Al-Sisi, a former general and defense minister, became president of Egypt in 2014. The partnership between the two countries is seen as strategic for both countries, as well as the region.
Egypt and the UAE inked memorandums of understanding (MoU) in March to focus on ensuring integrated management of water resources, and to address technical cooperation in the field of standard specifications and technical regulations.
The signed other MoUs in the fields of housing, construction and infrastructure. In 2018, Egypt and the UAE also signed a deal for cooperation and to swap experience in the development of government work.

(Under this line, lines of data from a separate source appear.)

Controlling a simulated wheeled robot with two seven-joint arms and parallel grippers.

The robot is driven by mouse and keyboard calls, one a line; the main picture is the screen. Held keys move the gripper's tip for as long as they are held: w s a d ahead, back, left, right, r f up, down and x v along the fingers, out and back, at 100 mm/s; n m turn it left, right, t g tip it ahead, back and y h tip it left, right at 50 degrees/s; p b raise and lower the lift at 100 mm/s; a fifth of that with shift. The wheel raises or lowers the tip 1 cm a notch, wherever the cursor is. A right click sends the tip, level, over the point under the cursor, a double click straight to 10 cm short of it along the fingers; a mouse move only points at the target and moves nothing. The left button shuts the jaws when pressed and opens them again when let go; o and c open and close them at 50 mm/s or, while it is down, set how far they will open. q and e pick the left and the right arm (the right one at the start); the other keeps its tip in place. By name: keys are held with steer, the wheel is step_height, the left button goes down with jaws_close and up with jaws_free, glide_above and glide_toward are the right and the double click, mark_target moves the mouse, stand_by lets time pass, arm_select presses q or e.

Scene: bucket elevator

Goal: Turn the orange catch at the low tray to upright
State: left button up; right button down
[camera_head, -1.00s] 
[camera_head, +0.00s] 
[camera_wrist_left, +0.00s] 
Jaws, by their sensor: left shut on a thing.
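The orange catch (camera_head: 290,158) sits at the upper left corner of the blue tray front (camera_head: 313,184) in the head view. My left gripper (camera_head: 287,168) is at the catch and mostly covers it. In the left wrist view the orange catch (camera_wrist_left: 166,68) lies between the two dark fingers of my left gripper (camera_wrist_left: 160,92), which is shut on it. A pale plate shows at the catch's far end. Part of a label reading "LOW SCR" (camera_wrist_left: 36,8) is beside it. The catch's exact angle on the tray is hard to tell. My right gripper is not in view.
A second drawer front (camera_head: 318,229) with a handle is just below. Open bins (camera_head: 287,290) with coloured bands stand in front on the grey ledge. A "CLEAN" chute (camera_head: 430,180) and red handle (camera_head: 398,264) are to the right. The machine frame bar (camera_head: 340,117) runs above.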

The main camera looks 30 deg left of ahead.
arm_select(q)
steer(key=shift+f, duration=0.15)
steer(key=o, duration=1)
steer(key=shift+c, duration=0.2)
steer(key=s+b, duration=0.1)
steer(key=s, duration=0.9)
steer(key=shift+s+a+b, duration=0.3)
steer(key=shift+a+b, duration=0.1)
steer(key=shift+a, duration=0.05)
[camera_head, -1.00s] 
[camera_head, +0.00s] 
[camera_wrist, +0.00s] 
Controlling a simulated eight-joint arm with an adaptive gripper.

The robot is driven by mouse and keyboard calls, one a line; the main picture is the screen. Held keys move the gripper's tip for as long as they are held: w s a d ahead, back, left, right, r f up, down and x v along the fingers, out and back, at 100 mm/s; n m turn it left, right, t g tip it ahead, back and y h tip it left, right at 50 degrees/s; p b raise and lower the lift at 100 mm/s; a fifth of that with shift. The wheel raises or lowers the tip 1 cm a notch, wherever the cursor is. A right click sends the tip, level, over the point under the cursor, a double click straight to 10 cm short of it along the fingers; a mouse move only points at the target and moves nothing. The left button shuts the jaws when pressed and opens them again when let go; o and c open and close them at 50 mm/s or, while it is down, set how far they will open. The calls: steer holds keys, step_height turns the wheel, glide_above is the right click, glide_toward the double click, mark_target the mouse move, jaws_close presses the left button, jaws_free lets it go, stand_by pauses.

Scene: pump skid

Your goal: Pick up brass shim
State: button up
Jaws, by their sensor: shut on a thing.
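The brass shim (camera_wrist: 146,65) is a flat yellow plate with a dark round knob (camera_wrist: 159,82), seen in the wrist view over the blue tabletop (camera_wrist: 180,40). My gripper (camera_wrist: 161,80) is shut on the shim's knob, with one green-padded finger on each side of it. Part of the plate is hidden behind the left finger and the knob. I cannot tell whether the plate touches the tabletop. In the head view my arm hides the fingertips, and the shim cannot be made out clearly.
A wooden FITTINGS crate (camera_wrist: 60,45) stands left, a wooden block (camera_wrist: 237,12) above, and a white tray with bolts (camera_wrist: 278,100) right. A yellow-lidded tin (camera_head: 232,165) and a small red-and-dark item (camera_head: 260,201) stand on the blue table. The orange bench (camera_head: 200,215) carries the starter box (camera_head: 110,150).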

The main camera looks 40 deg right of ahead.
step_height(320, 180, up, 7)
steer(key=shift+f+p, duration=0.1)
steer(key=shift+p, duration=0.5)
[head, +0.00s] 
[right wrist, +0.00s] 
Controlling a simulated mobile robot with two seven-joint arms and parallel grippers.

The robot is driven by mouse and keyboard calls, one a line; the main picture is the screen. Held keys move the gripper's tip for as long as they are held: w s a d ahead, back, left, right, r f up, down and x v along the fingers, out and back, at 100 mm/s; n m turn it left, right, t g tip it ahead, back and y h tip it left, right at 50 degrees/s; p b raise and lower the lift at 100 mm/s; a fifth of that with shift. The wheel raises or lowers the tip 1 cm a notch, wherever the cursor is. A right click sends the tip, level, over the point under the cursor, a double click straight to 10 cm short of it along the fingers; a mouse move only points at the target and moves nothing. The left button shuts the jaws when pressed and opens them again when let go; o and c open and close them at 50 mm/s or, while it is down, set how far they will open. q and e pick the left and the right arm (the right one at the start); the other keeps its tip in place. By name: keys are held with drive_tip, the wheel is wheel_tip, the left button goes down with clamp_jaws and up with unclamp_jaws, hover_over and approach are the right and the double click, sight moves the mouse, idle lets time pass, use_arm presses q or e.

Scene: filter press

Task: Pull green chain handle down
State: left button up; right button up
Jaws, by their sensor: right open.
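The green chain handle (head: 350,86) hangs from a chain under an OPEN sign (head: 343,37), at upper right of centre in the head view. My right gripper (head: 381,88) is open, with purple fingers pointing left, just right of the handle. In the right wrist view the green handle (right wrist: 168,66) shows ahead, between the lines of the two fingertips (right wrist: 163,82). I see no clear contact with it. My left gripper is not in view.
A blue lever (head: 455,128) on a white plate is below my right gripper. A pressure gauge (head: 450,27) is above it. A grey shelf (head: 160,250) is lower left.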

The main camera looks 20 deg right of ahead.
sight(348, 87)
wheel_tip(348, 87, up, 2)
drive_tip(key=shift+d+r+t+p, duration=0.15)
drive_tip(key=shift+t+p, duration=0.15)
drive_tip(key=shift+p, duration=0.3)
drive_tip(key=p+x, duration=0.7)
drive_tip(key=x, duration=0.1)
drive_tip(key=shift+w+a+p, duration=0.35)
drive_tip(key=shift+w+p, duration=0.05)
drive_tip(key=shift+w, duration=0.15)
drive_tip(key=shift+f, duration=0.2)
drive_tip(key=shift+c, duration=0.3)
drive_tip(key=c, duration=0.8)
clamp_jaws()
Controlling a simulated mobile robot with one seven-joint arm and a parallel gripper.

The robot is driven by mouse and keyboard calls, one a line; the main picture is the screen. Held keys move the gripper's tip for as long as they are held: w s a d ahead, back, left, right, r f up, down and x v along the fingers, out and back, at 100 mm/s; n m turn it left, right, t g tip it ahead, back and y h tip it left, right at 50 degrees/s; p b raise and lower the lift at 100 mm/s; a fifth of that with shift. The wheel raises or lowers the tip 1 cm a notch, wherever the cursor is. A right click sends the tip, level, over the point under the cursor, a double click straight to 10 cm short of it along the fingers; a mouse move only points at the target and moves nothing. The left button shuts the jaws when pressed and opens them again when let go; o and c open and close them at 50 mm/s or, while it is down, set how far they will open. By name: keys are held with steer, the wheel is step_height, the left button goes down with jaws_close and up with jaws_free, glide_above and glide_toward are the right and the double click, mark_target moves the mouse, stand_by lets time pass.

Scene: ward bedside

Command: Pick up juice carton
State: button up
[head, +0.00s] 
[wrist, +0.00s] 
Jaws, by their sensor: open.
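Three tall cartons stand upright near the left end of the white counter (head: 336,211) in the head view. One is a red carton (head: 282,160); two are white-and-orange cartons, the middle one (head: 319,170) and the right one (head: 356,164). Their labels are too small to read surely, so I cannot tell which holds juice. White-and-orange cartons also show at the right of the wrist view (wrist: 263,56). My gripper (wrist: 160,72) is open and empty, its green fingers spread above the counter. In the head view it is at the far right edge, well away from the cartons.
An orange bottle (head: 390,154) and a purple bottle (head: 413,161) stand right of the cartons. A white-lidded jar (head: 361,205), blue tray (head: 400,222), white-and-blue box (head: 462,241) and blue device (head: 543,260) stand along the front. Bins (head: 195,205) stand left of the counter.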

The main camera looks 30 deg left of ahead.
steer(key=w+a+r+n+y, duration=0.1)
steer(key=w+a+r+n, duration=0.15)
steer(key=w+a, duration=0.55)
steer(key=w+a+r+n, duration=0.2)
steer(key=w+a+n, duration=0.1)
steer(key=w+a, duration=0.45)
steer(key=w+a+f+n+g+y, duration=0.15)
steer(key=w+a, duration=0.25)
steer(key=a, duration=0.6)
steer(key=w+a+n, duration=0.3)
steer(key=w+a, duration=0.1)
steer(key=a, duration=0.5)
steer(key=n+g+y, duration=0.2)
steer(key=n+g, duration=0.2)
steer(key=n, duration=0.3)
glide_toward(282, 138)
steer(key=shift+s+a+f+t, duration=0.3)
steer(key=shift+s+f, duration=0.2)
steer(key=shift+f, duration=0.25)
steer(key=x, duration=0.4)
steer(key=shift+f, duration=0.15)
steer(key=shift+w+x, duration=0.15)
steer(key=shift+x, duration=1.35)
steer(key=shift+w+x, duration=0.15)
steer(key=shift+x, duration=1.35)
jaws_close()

Egyptian authorities embarked on an ambitious economic reform agenda in late 2016, beginning with the central bank removing its support for the Egyptian pound, and allowing the currency to float freely on the market. This move was a requirement of the International Monetary Fund (IMF), which has loaned Egypt $12 billion over the past three years with various conditions attached. Egypt received the final installment of this loan in late July 2019.
Official figures last week showed that the country’s inflation rate dropped to its lowest level in nearly a decade in October as cheaper food offered a respite from the IMF-backed austerity measures.
In a research note in August, Elisa Parisi-Capone, a Moody’s vice president – senior analyst and co-author of the ratings agency’s annual report on Egypt, said, “Over the longer term, the removal of structural obstacles to a more inclusive, private sector-led growth model will be a gradual process that remains exposed to long-standing vested interests or the risk of reform reversal.”
Reform measures appear to have been working. In mid-October, the World Bank announced that it expects real GDP growth for the country to hit 5.8 percent in 2019, up from around 4 percent per year between 2015-2017. The bank expects Egypt to reach 6 percent GDP growth in 2020, and that the country is sustaining its “robust growth.”